═══ DATASET CONTENT
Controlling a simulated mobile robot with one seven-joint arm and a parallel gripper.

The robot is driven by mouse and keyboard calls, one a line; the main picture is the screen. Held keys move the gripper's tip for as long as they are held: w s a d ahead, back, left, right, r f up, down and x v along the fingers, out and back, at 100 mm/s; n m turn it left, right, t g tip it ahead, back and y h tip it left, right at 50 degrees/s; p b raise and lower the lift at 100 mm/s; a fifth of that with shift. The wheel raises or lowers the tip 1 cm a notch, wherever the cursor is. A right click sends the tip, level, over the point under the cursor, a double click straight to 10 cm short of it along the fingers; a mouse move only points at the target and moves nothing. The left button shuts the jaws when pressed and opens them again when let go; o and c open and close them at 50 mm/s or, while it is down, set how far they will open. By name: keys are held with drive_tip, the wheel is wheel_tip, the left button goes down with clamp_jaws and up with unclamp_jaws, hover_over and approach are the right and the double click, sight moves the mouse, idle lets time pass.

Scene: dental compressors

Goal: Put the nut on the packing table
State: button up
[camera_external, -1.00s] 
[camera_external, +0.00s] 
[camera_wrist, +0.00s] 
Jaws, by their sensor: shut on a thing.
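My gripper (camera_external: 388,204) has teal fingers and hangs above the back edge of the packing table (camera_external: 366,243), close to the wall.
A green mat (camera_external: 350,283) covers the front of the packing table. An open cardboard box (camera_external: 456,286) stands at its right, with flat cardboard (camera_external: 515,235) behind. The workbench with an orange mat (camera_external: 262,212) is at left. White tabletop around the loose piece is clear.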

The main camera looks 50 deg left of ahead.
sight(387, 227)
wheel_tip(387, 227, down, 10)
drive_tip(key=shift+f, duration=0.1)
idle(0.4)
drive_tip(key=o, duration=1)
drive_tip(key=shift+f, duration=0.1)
══════
PROBLEM TO SOLVE:
Set down exactly what runs from the line with "State: button up" to the last line of the data above, including both of those lines and no others.

SOLUTION FOR THIS EXERCISE:
State: button up
[camera_external, -1.00s] 
[camera_external, +0.00s] 
[camera_wrist, +0.00s] 
Jaws, by their sensor: shut on a thing.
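My gripper (camera_external: 388,204) has teal fingers and hangs above the back edge of the packing table (camera_external: 366,243), close to the wall.
A green mat (camera_external: 350,283) covers the front of the packing table. An open cardboard box (camera_external: 456,286) stands at its right, with flat cardboard (camera_external: 515,235) behind. The workbench with an orange mat (camera_external: 262,212) is at left. White tabletop around the loose piece is clear.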

The main camera looks 50 deg left of ahead.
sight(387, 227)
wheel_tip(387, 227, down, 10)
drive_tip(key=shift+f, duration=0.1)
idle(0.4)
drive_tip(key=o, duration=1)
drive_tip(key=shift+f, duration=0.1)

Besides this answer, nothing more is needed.